As the UK faces one of its toughest policy challenges in designing a new trade strategy in the wake of the vote to leave the European Union, leading trade economists have come together to consider how the UK’s new trade policy could contribute to development.
It is calculated within the essays, titled ‘The impact of the UK's post-Brexit trade policy on development’, that the poorest countries save a total of €385m annually due to their preferential access to the UK market through the EU’s trade policy – a significant amount which could be lost if a trade deal with similar terms is not negotiated between the Least Developed Countries (LDCs) and the UK post-Brexit.
As the UK prepares to negotiate its own trade deals outside of the EU, these essays show how a new UK trade policy could go beyond the current benefits developing countries receive from EU preferences.The essays conclude a new UK trade policy could be more beneficial to developing countries by going beyond lower tariffs and including new provisions on services, investment, rules of origin, standards and Aid for Trade.
A further €205m (£172m, $229) annually could be lost by non-LDC African Caribbean Pacific developing countries (such as Ghana and Kenya) who also benefit from preferential access in the UK market.

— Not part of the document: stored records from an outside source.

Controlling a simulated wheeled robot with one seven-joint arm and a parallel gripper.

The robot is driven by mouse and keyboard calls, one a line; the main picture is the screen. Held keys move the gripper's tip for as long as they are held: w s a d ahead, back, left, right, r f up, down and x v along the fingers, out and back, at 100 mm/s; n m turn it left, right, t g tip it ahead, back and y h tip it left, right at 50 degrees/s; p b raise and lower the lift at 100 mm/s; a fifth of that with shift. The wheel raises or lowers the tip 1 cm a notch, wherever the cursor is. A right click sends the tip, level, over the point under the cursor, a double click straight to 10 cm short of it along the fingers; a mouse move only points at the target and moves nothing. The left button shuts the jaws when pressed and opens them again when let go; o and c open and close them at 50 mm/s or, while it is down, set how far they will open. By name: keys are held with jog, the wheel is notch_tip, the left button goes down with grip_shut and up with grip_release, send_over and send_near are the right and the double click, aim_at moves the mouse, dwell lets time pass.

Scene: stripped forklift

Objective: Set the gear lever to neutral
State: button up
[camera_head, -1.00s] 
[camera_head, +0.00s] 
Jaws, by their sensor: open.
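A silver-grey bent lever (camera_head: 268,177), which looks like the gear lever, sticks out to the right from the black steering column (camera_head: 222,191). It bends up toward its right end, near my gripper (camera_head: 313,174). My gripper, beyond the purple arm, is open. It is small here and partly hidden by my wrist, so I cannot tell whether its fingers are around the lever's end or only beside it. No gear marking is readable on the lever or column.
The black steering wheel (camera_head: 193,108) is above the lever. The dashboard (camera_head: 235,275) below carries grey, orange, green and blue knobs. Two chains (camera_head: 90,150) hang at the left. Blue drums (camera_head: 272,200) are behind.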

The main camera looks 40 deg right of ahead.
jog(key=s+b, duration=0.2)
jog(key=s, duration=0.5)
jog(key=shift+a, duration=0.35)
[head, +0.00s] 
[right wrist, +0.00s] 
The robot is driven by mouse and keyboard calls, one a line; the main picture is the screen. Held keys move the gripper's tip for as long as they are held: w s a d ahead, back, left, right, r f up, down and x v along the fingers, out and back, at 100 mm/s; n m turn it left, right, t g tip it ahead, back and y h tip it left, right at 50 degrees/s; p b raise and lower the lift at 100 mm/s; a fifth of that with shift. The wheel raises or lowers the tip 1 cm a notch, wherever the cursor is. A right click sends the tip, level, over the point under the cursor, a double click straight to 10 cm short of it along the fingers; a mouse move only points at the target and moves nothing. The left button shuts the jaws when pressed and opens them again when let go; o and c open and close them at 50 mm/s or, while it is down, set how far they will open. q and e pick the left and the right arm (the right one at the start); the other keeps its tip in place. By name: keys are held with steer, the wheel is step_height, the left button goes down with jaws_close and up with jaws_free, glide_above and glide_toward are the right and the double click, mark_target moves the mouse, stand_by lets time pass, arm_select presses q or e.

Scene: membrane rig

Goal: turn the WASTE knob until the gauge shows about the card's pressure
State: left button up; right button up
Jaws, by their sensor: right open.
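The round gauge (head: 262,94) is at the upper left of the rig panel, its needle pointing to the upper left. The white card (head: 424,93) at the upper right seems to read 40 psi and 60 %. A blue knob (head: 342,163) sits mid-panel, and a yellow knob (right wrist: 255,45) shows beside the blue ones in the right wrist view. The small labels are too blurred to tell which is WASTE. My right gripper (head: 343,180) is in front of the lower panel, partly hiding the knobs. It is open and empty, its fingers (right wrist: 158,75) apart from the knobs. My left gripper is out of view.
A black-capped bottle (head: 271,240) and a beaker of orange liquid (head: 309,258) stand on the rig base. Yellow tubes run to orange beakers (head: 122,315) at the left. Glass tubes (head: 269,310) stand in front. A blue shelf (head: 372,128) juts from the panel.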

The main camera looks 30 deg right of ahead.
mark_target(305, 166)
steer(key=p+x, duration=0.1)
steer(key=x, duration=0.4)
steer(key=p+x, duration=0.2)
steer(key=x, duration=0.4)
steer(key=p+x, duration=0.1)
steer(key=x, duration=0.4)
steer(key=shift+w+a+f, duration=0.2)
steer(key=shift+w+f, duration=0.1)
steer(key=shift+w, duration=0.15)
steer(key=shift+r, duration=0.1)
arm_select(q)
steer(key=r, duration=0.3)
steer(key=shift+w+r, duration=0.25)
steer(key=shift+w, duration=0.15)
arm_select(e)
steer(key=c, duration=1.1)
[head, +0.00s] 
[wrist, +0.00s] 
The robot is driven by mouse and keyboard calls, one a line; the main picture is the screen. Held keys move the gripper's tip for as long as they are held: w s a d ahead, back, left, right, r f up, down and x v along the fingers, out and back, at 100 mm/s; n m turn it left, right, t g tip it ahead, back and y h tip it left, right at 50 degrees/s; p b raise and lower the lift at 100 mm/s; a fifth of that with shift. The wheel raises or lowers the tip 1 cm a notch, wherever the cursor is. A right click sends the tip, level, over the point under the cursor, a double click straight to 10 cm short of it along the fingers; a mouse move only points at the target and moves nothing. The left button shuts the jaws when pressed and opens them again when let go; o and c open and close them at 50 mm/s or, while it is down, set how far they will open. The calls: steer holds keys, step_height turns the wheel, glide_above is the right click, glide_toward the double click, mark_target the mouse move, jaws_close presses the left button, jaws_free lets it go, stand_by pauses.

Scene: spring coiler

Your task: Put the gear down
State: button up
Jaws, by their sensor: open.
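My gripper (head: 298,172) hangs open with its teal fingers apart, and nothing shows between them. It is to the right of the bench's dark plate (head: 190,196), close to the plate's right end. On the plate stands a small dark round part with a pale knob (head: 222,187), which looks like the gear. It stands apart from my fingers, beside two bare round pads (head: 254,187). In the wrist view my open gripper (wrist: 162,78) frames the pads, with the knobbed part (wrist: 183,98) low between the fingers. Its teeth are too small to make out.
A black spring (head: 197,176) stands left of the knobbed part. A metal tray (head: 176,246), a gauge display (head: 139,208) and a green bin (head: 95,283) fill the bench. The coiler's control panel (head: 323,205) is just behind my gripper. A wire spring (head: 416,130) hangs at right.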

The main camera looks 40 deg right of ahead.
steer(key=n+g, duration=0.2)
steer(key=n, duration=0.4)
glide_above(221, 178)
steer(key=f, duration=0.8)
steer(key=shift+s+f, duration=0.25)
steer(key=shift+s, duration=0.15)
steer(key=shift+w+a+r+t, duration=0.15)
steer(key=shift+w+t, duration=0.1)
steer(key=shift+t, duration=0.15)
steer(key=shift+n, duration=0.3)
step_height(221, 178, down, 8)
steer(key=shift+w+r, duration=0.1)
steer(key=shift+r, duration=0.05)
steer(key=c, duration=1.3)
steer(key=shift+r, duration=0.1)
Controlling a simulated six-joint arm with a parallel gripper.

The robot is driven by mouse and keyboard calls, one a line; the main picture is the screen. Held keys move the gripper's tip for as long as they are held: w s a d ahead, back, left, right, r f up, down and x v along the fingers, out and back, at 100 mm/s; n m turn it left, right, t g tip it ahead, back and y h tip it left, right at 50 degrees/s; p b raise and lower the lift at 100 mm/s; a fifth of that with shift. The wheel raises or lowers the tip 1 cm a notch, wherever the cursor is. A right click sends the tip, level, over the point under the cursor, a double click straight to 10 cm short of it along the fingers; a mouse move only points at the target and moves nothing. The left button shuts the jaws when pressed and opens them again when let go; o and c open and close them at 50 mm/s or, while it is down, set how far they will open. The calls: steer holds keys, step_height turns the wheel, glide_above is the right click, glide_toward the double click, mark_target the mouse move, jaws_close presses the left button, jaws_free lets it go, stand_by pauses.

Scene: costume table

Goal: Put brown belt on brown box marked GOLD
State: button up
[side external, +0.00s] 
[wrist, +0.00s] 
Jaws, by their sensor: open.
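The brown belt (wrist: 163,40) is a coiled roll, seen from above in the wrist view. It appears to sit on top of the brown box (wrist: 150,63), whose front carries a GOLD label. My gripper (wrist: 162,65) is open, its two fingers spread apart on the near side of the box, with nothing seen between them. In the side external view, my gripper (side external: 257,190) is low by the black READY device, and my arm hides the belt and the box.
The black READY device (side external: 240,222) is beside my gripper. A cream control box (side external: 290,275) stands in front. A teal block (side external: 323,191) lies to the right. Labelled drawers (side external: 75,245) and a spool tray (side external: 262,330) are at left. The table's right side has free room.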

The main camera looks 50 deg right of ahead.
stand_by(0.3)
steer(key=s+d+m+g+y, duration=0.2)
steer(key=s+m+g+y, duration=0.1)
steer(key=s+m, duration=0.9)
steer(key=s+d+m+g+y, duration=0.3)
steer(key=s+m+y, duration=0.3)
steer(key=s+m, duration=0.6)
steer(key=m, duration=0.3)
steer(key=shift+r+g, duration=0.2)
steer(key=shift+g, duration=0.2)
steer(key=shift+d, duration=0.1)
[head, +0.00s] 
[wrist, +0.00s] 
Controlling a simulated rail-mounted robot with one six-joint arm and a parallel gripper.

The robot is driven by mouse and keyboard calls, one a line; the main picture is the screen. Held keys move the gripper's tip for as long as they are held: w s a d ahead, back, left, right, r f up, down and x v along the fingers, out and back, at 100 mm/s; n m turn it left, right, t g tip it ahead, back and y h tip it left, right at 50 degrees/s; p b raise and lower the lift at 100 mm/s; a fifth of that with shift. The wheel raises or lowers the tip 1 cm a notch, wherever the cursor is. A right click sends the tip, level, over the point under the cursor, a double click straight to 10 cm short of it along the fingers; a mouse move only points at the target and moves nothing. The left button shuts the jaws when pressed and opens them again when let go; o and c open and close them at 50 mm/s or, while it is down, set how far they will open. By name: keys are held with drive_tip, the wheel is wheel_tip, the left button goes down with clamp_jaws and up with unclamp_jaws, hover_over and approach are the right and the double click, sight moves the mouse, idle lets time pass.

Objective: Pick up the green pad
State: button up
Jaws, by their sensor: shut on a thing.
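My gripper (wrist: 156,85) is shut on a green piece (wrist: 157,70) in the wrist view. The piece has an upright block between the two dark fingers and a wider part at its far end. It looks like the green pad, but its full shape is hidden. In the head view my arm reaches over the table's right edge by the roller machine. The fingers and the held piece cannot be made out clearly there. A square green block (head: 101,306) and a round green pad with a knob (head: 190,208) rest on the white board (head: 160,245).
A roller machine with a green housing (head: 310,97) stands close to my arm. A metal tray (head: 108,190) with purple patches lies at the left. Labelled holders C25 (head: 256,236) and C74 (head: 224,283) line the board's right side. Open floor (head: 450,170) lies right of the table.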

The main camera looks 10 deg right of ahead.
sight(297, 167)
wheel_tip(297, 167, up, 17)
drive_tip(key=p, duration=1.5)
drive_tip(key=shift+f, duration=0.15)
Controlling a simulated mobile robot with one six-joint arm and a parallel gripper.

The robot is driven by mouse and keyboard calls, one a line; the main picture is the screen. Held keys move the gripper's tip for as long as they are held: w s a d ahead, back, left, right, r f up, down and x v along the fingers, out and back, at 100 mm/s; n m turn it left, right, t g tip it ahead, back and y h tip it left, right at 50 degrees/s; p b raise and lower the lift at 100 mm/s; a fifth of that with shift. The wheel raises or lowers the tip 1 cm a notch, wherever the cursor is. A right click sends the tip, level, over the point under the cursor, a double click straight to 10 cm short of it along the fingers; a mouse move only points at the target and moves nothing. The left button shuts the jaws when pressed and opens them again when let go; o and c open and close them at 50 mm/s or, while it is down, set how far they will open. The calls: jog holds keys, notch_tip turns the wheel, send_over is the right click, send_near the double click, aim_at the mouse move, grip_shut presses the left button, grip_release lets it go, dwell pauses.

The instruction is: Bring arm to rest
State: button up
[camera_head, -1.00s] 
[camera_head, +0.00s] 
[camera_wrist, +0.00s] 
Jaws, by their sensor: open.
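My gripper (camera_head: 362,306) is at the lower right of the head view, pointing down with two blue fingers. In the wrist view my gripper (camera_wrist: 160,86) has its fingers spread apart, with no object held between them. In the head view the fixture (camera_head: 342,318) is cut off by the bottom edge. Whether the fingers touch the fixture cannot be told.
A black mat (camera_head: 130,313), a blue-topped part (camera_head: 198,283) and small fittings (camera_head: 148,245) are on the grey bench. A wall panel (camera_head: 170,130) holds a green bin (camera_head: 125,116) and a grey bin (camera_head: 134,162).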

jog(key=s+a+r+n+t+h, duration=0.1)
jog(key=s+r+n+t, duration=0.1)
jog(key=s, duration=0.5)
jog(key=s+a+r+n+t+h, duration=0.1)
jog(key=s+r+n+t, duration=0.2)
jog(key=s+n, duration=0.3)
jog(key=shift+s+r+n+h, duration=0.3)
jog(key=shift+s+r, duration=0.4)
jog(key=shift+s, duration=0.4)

The essays highlight that in a scenario of multiple negotiations faced by the UK, there is a danger that developing countries may be overlooked. The UK must ratify sooner than later the continuation of the duty free and quota free access for Least Developed Countries and consider transitional arrangements to secure existing level of market access for other non-LDC countries.
At the same time, the UK could benefit by up to US$7.3 billion (€6.5 billion; £5.5 billion) by negotiating free trade agreements with major emerging markets to which the EU has not so far negotiated free market access - though questions are raised about the chances of actually concluding deals with countries such as China and Brazil.